» **To do**
Would you copy the records below, exactly and only from their first line through the line containing "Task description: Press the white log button", without any pictures?

» **Working data**
==*==

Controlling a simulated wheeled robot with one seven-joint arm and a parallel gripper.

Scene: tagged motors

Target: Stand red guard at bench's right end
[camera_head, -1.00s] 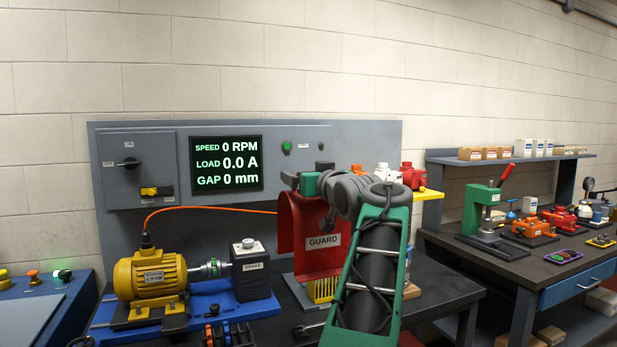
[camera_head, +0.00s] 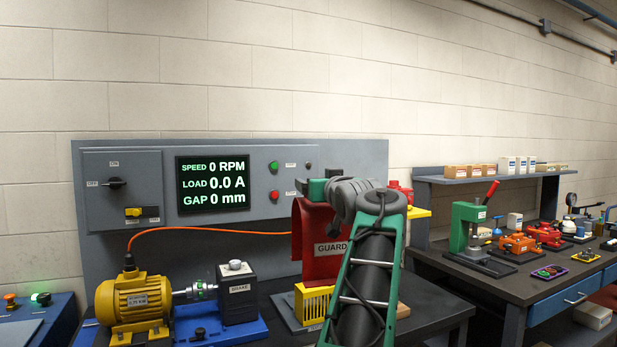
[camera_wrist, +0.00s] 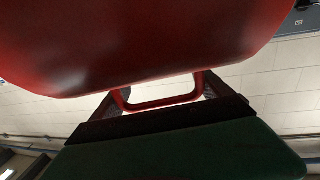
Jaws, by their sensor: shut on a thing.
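The red guard (camera_head: 312,240), a curved red cover with a white GUARD label, is upright behind my arm in the head view. My gripper (camera_wrist: 160,104) is shut on the guard's red loop handle in the wrist view, and the guard's red shell (camera_wrist: 140,40) fills the top of that view. The dark bench (camera_head: 425,312) runs under the guard; its right end shows to the right of my arm. My arm hides the guard's right part. I cannot tell whether its lower edge touches anything.
A yellow slotted block (camera_head: 313,303) stands just below the guard. The yellow motor (camera_head: 133,299) and the brake block (camera_head: 236,292) are on the left. A second bench (camera_head: 478,267) with a green press (camera_head: 468,230) stands at the right. The bench's right front corner looks clear.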

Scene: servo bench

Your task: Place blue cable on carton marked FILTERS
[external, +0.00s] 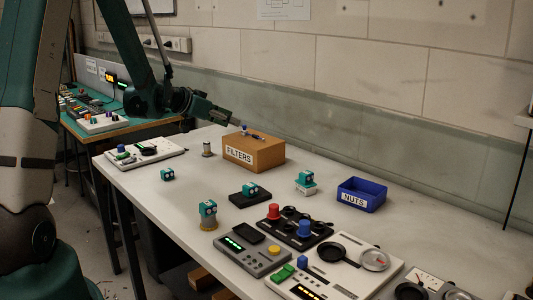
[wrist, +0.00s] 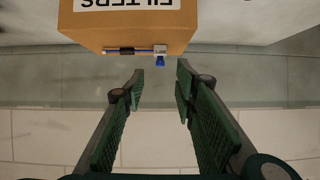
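The carton marked FILTERS (external: 262,155) stands on the bench, its label facing the front. It also shows upside down at the top of the wrist view (wrist: 125,35). The blue cable (external: 253,135) lies on top of the carton. In the wrist view the cable (wrist: 135,51) lies along the carton's edge, with a pale and blue plug at its right end. My gripper (external: 239,122) is just above and behind the carton's top. In the wrist view my gripper (wrist: 160,84) is open, with nothing between its fingers, and apart from the cable.
A blue NUTS bin (external: 361,195) stands to the right of the carton. A small metal cylinder (external: 208,148) is to its left. Teal-topped pieces, switch panels and gauges fill the front of the bench. The wall is close behind the carton.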

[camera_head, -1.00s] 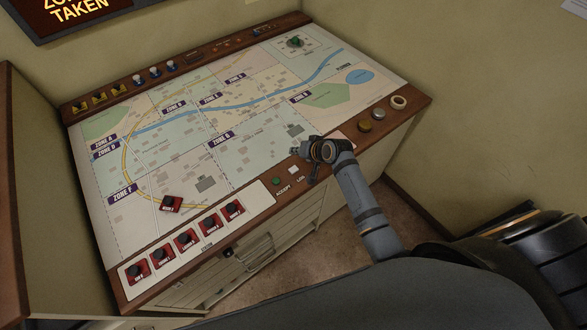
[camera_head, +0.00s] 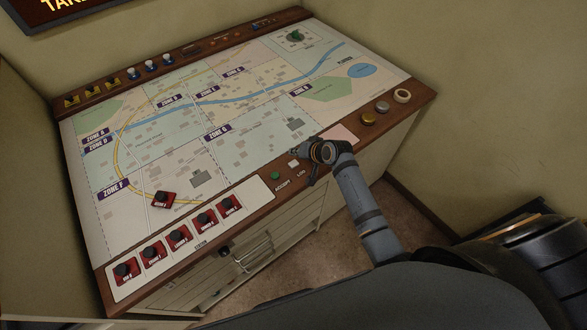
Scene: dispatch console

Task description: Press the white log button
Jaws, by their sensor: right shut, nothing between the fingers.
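The white log button (camera_head: 293,163) is a small pale square on the console's brown front edge, above the label LOG. A green accept button (camera_head: 275,176) sits just to its left. My right gripper (camera_head: 309,178) is shut and empty, pointing down just right of the log button and close to it. I cannot tell whether it touches the console. The log button is not covered by the gripper. My left gripper is not in view.
The console (camera_head: 250,192) carries a zone map. Red pieces (camera_head: 181,237) stand in a tray at its front left, with one red piece (camera_head: 163,199) on the map. Gold and silver knobs (camera_head: 368,119) and a pale ring (camera_head: 402,96) sit at the right corner.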

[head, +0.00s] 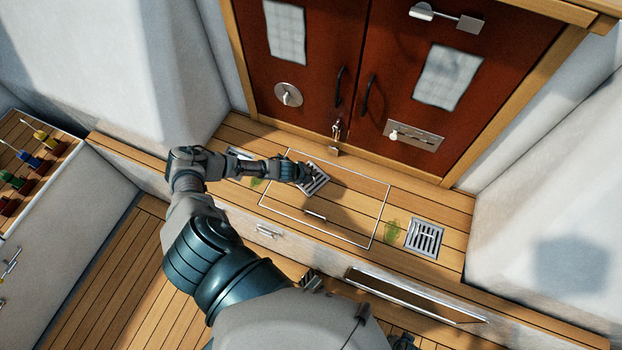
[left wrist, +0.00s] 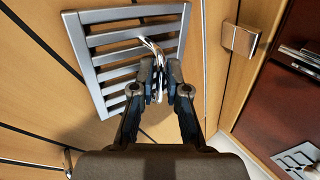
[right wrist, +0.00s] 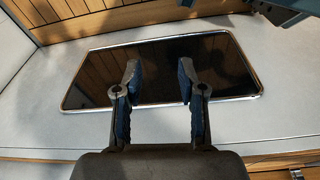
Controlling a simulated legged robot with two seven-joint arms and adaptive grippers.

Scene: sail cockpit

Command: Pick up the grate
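A grey slatted grate (head: 316,182) shows at my left gripper (head: 304,173), over the outlined hatch panel in the deck. In the left wrist view the grate (left wrist: 112,50) has a curved shiny handle (left wrist: 156,50) at its edge. The left gripper's fingers (left wrist: 165,85) are closed around this handle. The grate sits askew to the planks and seems clear of them, though the gap is hard to judge. My right gripper (right wrist: 157,85) is open and empty in front of a dark framed panel. A second grate (head: 425,238) lies in the deck at the right.
The hatch panel (head: 345,222) has a thin pale outline. A partly hidden drain (head: 240,153) lies left of it. Red-brown doors (head: 300,60) with black handles stand behind. The dark framed panel (head: 415,295) is in the step's front face. Green patches (head: 391,231) mark the deck.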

==*==

» **Result below**
Controlling a simulated wheeled robot with one seven-joint arm and a parallel gripper.

Scene: tagged motors

Target: Stand red guard at bench's right end
[camera_head, -1.00s] 
[camera_head, +0.00s] 
[camera_wrist, +0.00s] 
Jaws, by their sensor: shut on a thing.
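The red guard (camera_head: 312,240), a curved red cover with a white GUARD label, is upright behind my arm in the head view. My gripper (camera_wrist: 160,104) is shut on the guard's red loop handle in the wrist view, and the guard's red shell (camera_wrist: 140,40) fills the top of that view. The dark bench (camera_head: 425,312) runs under the guard; its right end shows to the right of my arm. My arm hides the guard's right part. I cannot tell whether its lower edge touches anything.
A yellow slotted block (camera_head: 313,303) stands just below the guard. The yellow motor (camera_head: 133,299) and the brake block (camera_head: 236,292) are on the left. A second bench (camera_head: 478,267) with a green press (camera_head: 468,230) stands at the right. The bench's right front corner looks clear.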

Scene: servo bench

Your task: Place blue cable on carton marked FILTERS
[external, +0.00s] 
[wrist, +0.00s] 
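The carton marked FILTERS (external: 262,155) stands on the bench, its label facing the front. It also shows upside down at the top of the wrist view (wrist: 125,35). The blue cable (external: 253,135) lies on top of the carton. In the wrist view the cable (wrist: 135,51) lies along the carton's edge, with a pale and blue plug at its right end. My gripper (external: 239,122) is just above and behind the carton's top. In the wrist view my gripper (wrist: 160,84) is open, with nothing between its fingers, and apart from the cable.
A blue NUTS bin (external: 361,195) stands to the right of the carton. A small metal cylinder (external: 208,148) is to its left. Teal-topped pieces, switch panels and gauges fill the front of the bench. The wall is close behind the carton.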

[camera_head, -1.00s] 
[camera_head, +0.00s] 
Scene: dispatch console

Task description: Press the white log button

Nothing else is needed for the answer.